SAN DIEGO -- It’s no coincidence that the home team moved on to the championship game this season in three of the four divisional matchups in the NFL playoffs last week.
They call it home-field advantage for a reason, which gives the Denver Broncos and the Seattle Seahawks a prime opportunity to move on to the Super Bowl as the No. 1 seed in their respective games, with Seattle hosting the San Francisco 49ers and Denver welcoming the New England Patriots.
The San Diego Chargers snuck into the playoffs at 9-7 and won a hard-fought victory on the road at Cincinnati in the AFC wild-card matchup. But the well-rested Broncos earned a bye as the No. 1 seed and overwhelmed a San Diego team dealing with too many injuries to overcome in the divisional playoff game.
The lesson learned? Win the AFC West and earn a home playoff game, bettering your chances of making the Super Bowl.
“The No. 1 goal is to always win your division,” Chargers safety Eric Weddle said.
Yes, some NFL observers will point to the last three Super Bowl champions -- the Baltimore Ravens, the New York Giants and the Green Bay Packers -- as examples of teams that got hot at the end of the year and won consecutive games on the road to advance to the big game.
But those are exceptions, not the norm. Since 2003, eight No. 1 seeds have advanced to the Super Bowl compared to four wild-card teams, so the odds are still in your favor if you win your division and finish as the No. 1 seed.
“That 12th man is always big,” Chargers tight end Antonio Gates said. “You like to think the reason you sacrifice and devout all of that time in OTAs [organized team activities] and practices throughout the regular season, is to have that advantage in the postseason. And it made a difference [against Denver]. The crowd noise made a difference. There were times when we had some issues offensively and we had to call a timeout, because of crowd noise and not being able to hear.
“So when you think about the preparation you do in the regular season, and all of that time and hard work you put in, it pays off in the postseason because you get a home game, and you’re able to take advantage of that energy.”
For San Diego, there's also the need to become a better home team. Since 2011, the Chargers are 13-11 at home. San Diego has had five games blacked out locally on television in the past two seasons because it did not sell out in time. And at several home games this season, large sections of Qualcomm Stadium were filled with the colors of the opposing team.

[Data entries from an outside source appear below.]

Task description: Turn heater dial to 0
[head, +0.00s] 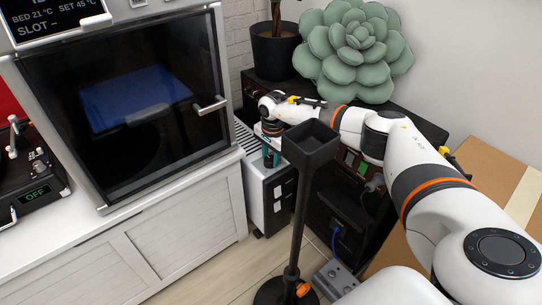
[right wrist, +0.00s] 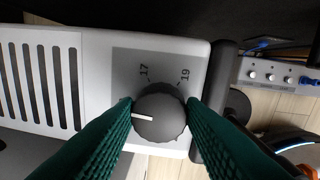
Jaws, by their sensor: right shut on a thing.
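The heater (head: 256,190) is a white box with a slotted top, standing on the floor beside the cabinet. Its dial (right wrist: 160,120) is a dark round knob with a white pointer line, set in a grey panel on the heater (right wrist: 100,50) in the right wrist view. The pointer line points left in that view. The marks 17 and 19 show above the dial; other marks are hidden. My right gripper (head: 271,157) reaches down at the heater, its teal fingers closed on both sides of the dial in the wrist view (right wrist: 160,108). My left gripper is out of view.
A dark post with a square tray top (head: 310,144) stands close in front of the heater and my right arm. A white cabinet with a glass-doored printer (head: 135,90) is at left. A black shelf unit with a succulent (head: 354,50) stands behind; a cardboard box (head: 500,160) is at right.

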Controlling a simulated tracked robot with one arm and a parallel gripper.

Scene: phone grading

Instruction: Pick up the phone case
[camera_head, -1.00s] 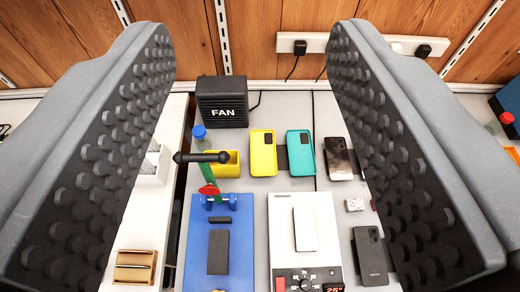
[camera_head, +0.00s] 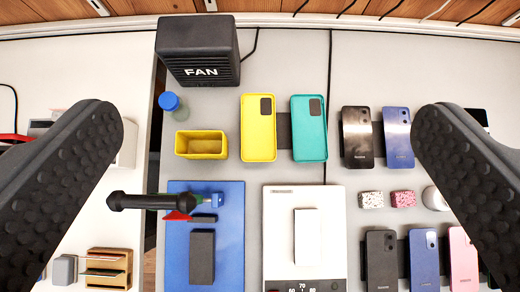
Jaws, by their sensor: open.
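A yellow phone case (camera_head: 257,130) and a teal phone case (camera_head: 308,130) lie side by side on the grey bench, each with a dark camera cutout at its top. A dark pad shows between them. My gripper (camera_head: 270,118) is wide open and empty. Its two dark studded fingers stand at the left and right of the picture, with both cases in view between them and apart from them. The right finger hides part of the bench at the right.
A black fan (camera_head: 198,50) stands behind left. A yellow bin (camera_head: 201,144), blue-capped bottle (camera_head: 172,103), blue mat (camera_head: 222,245) and white heating plate (camera_head: 277,235) are near the cases. Several phones (camera_head: 357,137) lie to the right. A black-handled tool (camera_head: 140,201) sticks out at the left.

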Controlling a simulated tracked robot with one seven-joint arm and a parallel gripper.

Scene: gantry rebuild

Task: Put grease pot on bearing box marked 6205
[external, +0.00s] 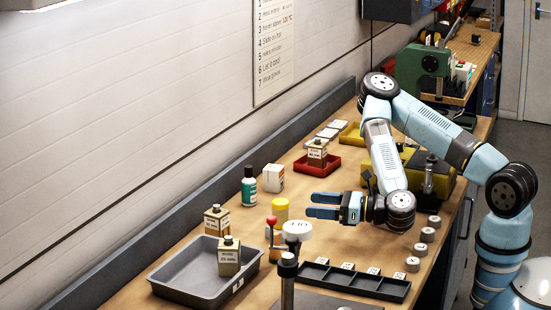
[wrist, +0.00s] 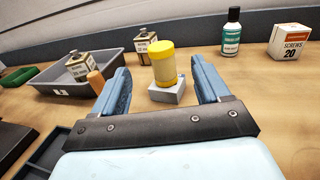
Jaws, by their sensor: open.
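The yellow grease pot (external: 280,213) stands upright left of my gripper (external: 308,205) in the external view. In the wrist view the pot (wrist: 163,65) shows between the two blue fingers of my gripper (wrist: 159,68). It appears to rest on a small pale box (wrist: 166,96), whose marking I cannot read. My gripper is open and empty, with its fingers pointing at the pot. The external view shows a small gap between the fingertips and the pot.
A grey tray (external: 165,283) with a tin stands at the left front, another tin (external: 216,221) beside it. A green bottle (external: 249,187) and screws box (external: 274,178) stand behind the pot.

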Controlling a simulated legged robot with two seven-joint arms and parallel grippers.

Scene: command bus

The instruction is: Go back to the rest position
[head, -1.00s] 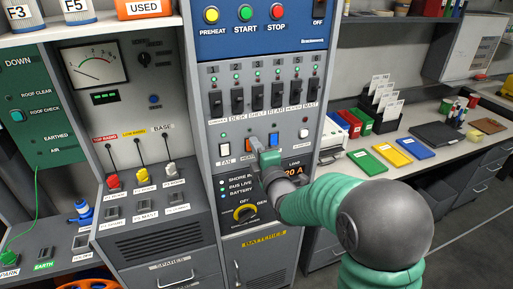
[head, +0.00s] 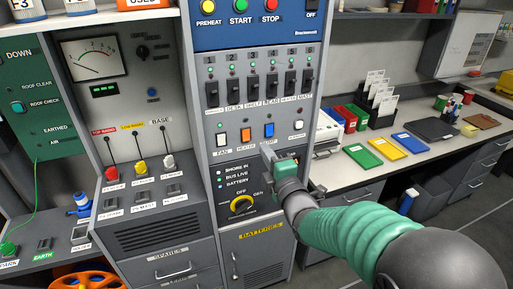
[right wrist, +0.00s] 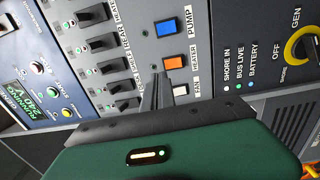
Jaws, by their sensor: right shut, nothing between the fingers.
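My right gripper (head: 266,151) is shut and empty. It is in front of the grey control panel (head: 215,130), just below the row of rocker switches. In the right wrist view its dark fingers (right wrist: 158,92) show together near the white fan rocker (right wrist: 181,90) and the orange heater rocker (right wrist: 174,63); I cannot tell the exact gap to the panel. The blue pump rocker (right wrist: 166,28) is clear of the fingers. My left gripper is in neither view.
Black breaker switches (head: 251,95) line up above. Several coloured folders (head: 362,156) lie on the counter at right. An orange wheel (head: 88,283) is at lower left.

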Even Chargers quarterback Philip Rivers acknowledged to having to go to a silent count during the second half of his team’s home game against Oakland because the Raiders fans were making so much noise his offense couldn’t hear the snap count.
However, San Diego’s lack of a home-field advantage does not fall solely on the fans. The Chargers have to consistently put out an entertaining, winning product. And the organization has to do a better job of fostering a festive environment, which includes setting ticket prices so games are more affordable, and stadium improvements in order to create a better in-game experience so that fans will chose going to the game rather than watching it on television.
“As the season went along and especially the last month of the season, that’s the way it needs to be every day here,” San Diego coach Mike McCoy said. “I think every Sunday needs to be that environment like it was in the fourth quarter of the Kansas City game. The excitement, the energy -- but that comes with winning and you have to win football games. That is anywhere. Anywhere I have ever been. It starts with winning.”